_Directions_
Look through the data below and work out how many lines contain the string "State". Give the number alone.

------ Supplied information

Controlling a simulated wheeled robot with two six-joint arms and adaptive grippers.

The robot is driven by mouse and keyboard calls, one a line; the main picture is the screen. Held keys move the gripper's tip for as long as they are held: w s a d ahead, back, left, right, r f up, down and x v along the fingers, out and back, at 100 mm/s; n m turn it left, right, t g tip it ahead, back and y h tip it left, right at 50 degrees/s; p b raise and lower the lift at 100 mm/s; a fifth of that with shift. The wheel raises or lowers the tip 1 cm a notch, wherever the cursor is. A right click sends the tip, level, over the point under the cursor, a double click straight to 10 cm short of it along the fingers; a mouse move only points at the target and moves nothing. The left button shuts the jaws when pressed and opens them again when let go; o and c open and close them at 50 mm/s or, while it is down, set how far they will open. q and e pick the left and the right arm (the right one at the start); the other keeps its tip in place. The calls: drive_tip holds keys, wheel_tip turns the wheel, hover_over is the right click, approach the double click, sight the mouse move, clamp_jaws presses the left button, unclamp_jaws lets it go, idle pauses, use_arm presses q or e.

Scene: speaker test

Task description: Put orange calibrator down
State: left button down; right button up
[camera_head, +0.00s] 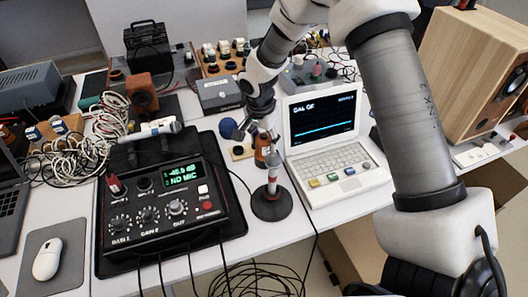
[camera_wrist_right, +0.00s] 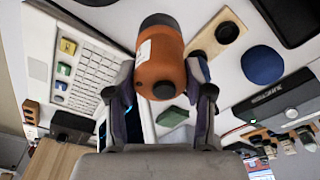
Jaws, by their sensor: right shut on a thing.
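The orange calibrator (camera_head: 262,145) is a short orange cylinder with a dark end and a white label. My right gripper (camera_head: 258,132) is shut on it, above the table between the black recorder box and the white analyzer. The wrist view shows the calibrator (camera_wrist_right: 160,62) between the two fingers (camera_wrist_right: 163,88). A small upright microphone stand (camera_head: 271,203) with a round black base is just in front of it in the head view. I cannot tell whether the calibrator touches anything below. My left gripper is not in view.
The black recorder box (camera_head: 165,205) reads "NO MIC". A wooden plate (camera_wrist_right: 217,33) and a blue ball (camera_wrist_right: 263,63) lie close by. A wooden speaker (camera_head: 470,65) stands at right. Cables (camera_head: 255,280) hang in front.

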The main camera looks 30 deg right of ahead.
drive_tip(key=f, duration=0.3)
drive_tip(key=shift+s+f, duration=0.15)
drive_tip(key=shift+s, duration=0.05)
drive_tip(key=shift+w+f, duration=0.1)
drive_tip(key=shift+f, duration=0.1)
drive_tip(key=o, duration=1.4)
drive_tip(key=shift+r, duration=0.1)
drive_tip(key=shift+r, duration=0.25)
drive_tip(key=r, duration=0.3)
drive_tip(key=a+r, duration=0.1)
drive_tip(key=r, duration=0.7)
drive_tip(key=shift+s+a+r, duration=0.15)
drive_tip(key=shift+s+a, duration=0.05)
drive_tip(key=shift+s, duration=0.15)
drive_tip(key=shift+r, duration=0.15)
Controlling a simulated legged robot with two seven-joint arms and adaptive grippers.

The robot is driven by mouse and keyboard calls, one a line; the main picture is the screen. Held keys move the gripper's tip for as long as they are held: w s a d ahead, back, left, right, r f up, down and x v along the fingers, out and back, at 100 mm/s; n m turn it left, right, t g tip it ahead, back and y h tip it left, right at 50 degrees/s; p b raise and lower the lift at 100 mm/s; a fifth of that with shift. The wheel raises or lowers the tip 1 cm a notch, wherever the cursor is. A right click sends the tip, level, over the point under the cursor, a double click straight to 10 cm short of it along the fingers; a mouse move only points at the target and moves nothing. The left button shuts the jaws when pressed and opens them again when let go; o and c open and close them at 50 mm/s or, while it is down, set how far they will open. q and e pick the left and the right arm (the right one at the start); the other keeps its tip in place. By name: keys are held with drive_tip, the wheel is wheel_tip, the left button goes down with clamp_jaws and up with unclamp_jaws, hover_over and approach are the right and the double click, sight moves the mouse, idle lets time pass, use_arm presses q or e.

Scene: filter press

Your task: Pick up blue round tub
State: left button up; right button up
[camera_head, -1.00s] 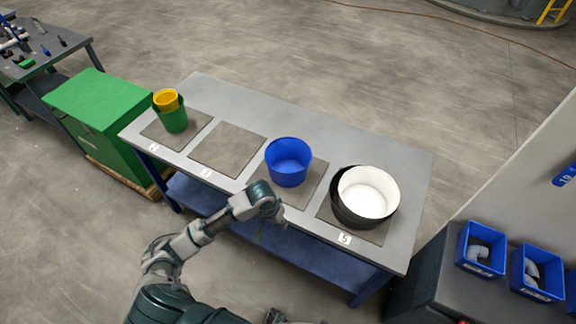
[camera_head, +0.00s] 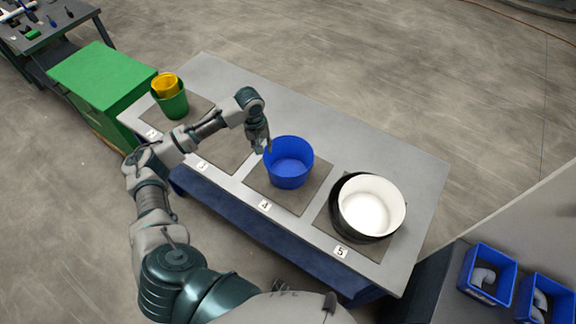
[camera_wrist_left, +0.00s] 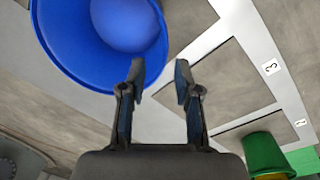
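The blue round tub (camera_head: 289,163) stands upright and empty on a dark square mat marked 4 on the grey table. My left gripper (camera_head: 262,143) is beside the tub's left rim in the head view. In the left wrist view the tub (camera_wrist_left: 62,48) fills the upper left, and my left gripper (camera_wrist_left: 158,78) shows two fingers apart with nothing between them. One fingertip is close to the tub's rim; I cannot tell whether it touches. My right gripper is not in view.
A white tub (camera_head: 371,208) sits in a black tub (camera_head: 338,190) on mat 5. A yellow tub (camera_head: 165,84) sits in a green tub (camera_head: 176,106) at the left. A green box (camera_head: 103,84) stands beyond the table (camera_head: 420,185). Blue bins (camera_head: 486,272) are at the right.

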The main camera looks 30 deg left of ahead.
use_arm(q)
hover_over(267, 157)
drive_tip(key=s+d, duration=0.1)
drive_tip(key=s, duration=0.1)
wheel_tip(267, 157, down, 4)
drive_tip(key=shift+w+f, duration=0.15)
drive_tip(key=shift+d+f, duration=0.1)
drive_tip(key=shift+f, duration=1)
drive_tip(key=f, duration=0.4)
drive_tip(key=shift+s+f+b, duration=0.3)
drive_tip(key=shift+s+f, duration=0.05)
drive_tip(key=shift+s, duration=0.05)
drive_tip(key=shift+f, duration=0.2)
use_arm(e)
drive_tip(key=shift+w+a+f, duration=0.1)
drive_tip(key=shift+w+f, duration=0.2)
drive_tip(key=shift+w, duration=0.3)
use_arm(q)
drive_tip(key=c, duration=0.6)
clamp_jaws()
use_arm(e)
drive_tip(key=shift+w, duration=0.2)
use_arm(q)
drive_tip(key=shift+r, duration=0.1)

------------

_The response_
2